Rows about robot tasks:
START
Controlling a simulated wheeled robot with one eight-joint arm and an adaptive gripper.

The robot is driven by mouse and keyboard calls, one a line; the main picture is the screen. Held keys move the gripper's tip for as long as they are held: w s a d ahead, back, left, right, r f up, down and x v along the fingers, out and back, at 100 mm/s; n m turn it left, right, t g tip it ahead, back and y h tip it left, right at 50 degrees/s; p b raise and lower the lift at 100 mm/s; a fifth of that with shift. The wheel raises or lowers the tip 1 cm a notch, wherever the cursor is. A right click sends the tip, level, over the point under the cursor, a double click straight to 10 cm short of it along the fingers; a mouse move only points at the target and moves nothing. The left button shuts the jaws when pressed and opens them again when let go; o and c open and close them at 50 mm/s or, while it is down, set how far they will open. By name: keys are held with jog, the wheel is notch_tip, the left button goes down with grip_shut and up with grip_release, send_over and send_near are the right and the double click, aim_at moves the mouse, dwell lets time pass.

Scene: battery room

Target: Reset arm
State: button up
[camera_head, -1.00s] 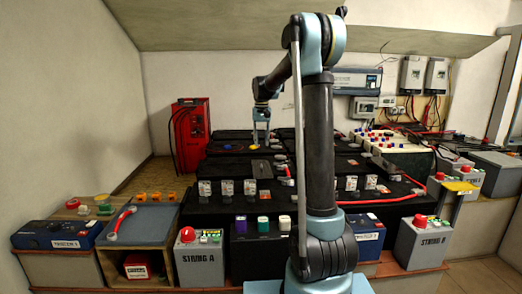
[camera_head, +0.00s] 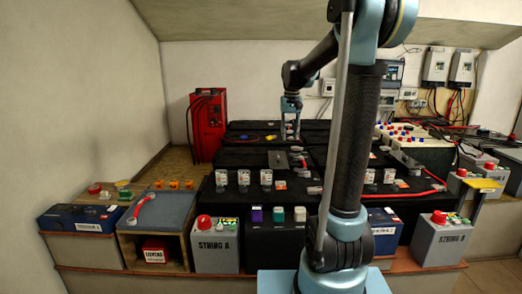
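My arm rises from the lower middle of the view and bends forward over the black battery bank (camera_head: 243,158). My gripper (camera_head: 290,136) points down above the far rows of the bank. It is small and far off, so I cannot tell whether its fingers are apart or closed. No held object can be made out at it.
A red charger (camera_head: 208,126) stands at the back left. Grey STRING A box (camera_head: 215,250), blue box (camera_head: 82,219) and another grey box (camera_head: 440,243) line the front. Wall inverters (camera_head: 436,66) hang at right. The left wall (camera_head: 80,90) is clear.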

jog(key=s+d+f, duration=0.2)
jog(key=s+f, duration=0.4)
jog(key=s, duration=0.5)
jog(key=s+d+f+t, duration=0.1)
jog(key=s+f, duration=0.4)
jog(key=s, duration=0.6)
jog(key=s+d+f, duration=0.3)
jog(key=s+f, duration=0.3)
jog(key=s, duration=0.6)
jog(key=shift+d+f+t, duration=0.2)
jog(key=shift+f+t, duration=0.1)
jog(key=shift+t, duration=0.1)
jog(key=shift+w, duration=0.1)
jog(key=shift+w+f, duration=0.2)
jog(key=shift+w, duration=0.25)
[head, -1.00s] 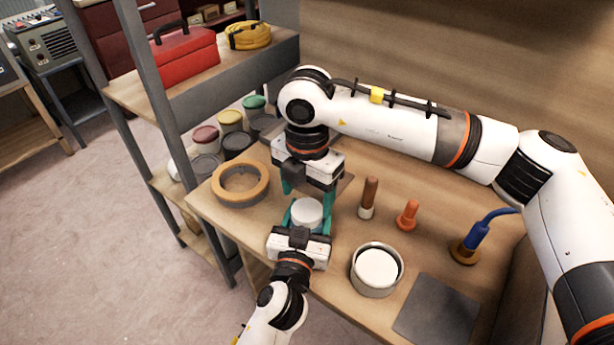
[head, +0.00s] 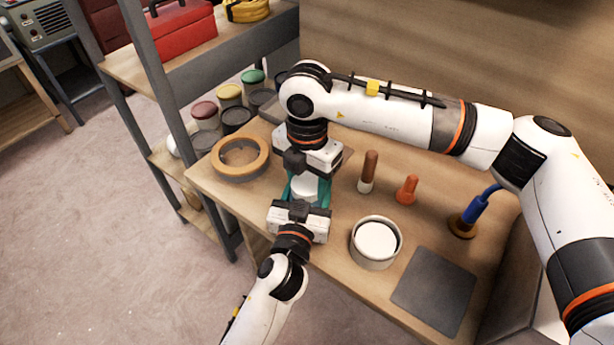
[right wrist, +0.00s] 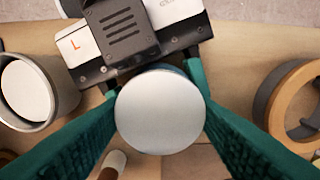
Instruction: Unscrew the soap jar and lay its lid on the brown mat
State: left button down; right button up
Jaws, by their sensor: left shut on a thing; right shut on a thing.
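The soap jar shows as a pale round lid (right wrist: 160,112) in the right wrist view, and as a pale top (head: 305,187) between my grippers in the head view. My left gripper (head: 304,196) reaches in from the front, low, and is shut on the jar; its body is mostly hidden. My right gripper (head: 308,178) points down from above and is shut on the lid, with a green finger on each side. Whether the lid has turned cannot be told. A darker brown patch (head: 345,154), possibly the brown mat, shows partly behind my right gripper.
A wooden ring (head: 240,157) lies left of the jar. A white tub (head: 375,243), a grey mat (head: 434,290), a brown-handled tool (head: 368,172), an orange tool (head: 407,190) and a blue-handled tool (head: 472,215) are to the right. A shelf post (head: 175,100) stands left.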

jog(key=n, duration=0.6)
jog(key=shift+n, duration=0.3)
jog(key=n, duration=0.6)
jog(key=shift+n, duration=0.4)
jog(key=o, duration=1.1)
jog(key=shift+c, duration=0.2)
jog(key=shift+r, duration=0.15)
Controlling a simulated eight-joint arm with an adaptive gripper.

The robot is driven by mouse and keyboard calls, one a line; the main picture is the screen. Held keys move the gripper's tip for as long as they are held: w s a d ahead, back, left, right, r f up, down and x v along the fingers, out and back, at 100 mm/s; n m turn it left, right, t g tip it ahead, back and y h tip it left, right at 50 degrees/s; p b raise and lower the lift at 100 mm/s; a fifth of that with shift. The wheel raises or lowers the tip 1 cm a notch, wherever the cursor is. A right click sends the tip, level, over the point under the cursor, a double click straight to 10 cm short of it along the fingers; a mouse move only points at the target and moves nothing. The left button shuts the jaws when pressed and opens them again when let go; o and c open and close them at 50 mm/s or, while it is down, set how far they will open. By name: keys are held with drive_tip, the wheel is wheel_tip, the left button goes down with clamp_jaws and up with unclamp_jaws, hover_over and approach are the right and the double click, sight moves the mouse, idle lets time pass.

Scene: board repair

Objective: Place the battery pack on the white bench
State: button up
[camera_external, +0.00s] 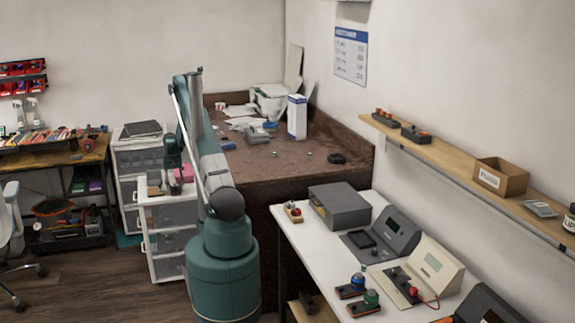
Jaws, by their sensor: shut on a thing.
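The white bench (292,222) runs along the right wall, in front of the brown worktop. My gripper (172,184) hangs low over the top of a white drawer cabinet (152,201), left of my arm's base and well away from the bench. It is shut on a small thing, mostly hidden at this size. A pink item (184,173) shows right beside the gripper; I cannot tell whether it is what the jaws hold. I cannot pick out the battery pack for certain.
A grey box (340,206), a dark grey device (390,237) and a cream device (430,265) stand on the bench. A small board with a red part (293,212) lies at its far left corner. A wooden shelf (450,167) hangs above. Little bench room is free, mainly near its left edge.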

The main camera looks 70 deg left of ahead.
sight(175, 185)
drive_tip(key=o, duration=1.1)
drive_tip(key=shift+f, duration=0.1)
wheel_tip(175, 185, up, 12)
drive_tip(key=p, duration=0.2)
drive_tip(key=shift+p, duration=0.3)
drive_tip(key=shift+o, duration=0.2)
END
Provide the number of lines containing the string "adaptive", with no other output.

2